Un planteamiento semejante encontramos en la carta XXI de La nueva Eloísa. El preceptor de Julia, que siempre le escribe líneas llenas de lirismo y pasión en las que expresa su amor y las complicaciones de una relación prohibida, le anuncia en este pasaje de la novela a un amigo que desea quitarse la vida. Pero Rousseau no expresa en una incipiente clave romántica los sentimientos del amante no correspondido tal como lo hace en el resto de la obra sino que, por el contrario, propone al lector una serie de argumentos según los cuales la muerte voluntaria no puede ni debe ser condenada. Uno de los razonamientos más contundentes consiste en advertir que el suicidio no contradice ningún dictamen del creador, si es que este gobierna el mundo a través de las leyes naturales. Al igual que Hume, Rousseau afirma que todo ser humano tiene derecho a modificar su vida en busca del bienestar y, cuando la vida misma se transforma en una carga, a darle fin, sin perturbar por ello ninguna máxima de la providencia: “
Cuanto más reflexiono, más me parece que la cuestión se reduce a esta proposición fundamental: buscar el bien propio y huir del mal, mientras no se lesione a un tercero; esta es la ley de la naturaleza.” (Rousseau, trad. en 2007, p. 419).
Tanto para Hume como para Rousseau la naturaleza se presenta como un conjunto de preceptos que gobiernan el mundo natural inanimado y viviente, y los seres humanos dependemos de las leyes de la física y de la alimentación, al igual que el resto de los animales; pero, al mismo tiempo, nuestra especie posee −como característica que la identifica− la capacidad de innovar y, por ende, de transformar las normas de la naturaleza a las que está sujeta. Nuestra vida está, en un punto, completamente regida por las leyes de la materia y del movimiento y, tal como sostiene Hume, “El derrumbamiento de una torre o una infusión venenosa destruye a un hombre lo mismo que a la más inferior criatura.
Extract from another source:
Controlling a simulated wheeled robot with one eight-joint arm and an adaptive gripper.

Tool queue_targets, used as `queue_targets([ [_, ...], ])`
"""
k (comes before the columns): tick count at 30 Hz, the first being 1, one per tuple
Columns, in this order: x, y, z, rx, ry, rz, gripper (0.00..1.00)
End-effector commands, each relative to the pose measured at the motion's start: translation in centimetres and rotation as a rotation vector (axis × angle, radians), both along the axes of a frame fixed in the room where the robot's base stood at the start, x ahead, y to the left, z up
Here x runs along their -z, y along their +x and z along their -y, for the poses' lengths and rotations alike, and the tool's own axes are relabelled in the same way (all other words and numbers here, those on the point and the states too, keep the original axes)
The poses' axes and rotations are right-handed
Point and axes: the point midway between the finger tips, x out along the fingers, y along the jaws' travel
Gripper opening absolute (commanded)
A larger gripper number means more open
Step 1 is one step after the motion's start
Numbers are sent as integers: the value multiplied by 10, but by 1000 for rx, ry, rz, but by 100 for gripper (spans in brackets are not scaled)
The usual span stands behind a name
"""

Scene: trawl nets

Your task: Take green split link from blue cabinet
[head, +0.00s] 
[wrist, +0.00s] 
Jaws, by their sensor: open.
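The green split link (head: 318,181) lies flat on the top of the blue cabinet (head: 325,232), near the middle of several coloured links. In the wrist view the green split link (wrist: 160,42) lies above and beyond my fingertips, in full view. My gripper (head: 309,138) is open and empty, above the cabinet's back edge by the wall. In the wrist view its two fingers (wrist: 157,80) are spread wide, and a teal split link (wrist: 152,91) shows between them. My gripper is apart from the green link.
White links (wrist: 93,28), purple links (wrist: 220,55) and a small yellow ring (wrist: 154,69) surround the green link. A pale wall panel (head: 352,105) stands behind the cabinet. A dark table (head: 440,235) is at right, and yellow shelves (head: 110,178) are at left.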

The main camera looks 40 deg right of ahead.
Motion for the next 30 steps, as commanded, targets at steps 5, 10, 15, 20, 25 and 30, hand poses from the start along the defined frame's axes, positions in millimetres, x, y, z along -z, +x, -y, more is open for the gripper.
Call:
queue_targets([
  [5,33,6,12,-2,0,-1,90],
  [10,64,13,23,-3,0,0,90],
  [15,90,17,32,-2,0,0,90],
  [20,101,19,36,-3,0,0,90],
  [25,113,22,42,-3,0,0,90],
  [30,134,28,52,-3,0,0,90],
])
Una inundación barre sin distinción todo aquello a lo que alcanza su furia.” (trad. en 2011, p. 497). Pero los hombres podemos también variar ciertos preceptos naturales debido a que poseemos, según el filósofo, “la autoridad para hacerlo”. Ahora bien, ¿en que se funda dicha autoridad? ¿radica ella misma en algún tipo de artificio propio de la especie humana? Y, de ser así, ¿cómo se conjugan naturaleza y artificio? Más adelante analizaremos, a la luz de algunas fuentes estoicas, esta doble presencia de lo natural en los seres humanos –por decirlo de alguna forma– que inquietó sobremanera a muchos filósofos modernos.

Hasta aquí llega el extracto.